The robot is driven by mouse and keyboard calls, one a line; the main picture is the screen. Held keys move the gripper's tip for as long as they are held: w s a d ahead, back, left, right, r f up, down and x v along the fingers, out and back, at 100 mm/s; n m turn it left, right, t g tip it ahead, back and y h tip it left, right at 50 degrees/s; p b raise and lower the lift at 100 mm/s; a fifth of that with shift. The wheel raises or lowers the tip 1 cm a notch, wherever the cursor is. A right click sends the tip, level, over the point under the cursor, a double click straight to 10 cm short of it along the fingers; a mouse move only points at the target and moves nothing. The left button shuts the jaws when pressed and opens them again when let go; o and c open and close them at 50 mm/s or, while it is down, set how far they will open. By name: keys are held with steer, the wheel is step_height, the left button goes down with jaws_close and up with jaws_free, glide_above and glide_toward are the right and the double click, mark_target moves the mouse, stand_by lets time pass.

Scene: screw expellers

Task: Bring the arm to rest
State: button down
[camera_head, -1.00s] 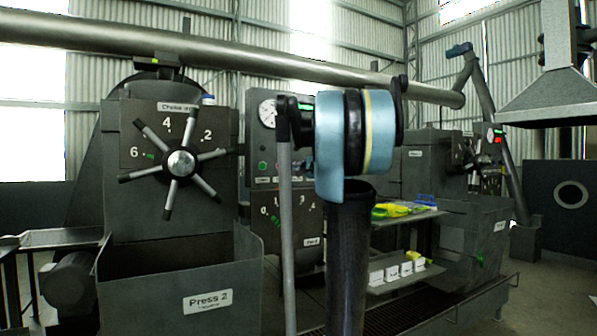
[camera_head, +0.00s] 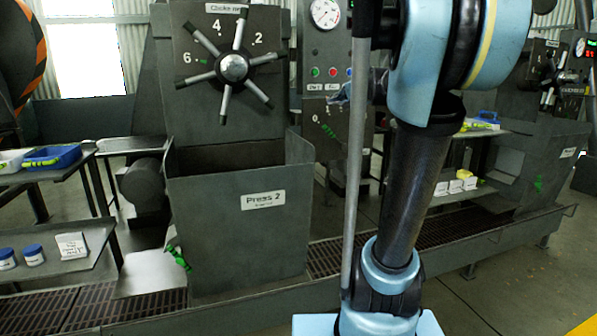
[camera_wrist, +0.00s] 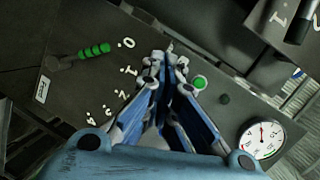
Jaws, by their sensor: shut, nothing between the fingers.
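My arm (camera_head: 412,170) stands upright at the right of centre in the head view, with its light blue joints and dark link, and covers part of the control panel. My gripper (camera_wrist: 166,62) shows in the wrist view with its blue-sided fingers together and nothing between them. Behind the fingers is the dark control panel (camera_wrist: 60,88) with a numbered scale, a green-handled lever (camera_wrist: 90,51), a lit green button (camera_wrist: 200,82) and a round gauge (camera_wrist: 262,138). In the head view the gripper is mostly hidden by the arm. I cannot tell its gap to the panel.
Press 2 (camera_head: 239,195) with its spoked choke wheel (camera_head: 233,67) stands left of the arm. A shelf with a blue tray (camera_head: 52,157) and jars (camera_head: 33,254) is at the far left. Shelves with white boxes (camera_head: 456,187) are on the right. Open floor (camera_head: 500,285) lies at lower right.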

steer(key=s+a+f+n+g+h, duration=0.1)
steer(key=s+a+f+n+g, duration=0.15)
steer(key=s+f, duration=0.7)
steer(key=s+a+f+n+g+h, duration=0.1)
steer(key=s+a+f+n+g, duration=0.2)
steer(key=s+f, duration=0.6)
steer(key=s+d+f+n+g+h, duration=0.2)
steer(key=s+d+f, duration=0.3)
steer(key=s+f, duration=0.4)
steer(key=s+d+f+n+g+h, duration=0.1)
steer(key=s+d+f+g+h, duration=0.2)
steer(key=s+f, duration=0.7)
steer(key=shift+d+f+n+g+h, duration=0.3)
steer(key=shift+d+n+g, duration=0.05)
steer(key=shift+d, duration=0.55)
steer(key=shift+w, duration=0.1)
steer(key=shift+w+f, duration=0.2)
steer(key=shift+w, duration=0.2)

##########

* TO DO
Reproduce word for word the lines running from the line with "[camera_head, -1.00s]" through the end of the data, both included, and nothing else; leave out the pictures.

* COMPLETE OUTPUT
[camera_head, -1.00s] 
[camera_head, +0.00s] 
[camera_wrist, +0.00s] 
Jaws, by their sensor: shut, nothing between the fingers.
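My arm (camera_head: 412,170) stands upright at the right of centre in the head view, with its light blue joints and dark link, and covers part of the control panel. My gripper (camera_wrist: 166,62) shows in the wrist view with its blue-sided fingers together and nothing between them. Behind the fingers is the dark control panel (camera_wrist: 60,88) with a numbered scale, a green-handled lever (camera_wrist: 90,51), a lit green button (camera_wrist: 200,82) and a round gauge (camera_wrist: 262,138). In the head view the gripper is mostly hidden by the arm. I cannot tell its gap to the panel.
Press 2 (camera_head: 239,195) with its spoked choke wheel (camera_head: 233,67) stands left of the arm. A shelf with a blue tray (camera_head: 52,157) and jars (camera_head: 33,254) is at the far left. Shelves with white boxes (camera_head: 456,187) are on the right. Open floor (camera_head: 500,285) lies at lower right.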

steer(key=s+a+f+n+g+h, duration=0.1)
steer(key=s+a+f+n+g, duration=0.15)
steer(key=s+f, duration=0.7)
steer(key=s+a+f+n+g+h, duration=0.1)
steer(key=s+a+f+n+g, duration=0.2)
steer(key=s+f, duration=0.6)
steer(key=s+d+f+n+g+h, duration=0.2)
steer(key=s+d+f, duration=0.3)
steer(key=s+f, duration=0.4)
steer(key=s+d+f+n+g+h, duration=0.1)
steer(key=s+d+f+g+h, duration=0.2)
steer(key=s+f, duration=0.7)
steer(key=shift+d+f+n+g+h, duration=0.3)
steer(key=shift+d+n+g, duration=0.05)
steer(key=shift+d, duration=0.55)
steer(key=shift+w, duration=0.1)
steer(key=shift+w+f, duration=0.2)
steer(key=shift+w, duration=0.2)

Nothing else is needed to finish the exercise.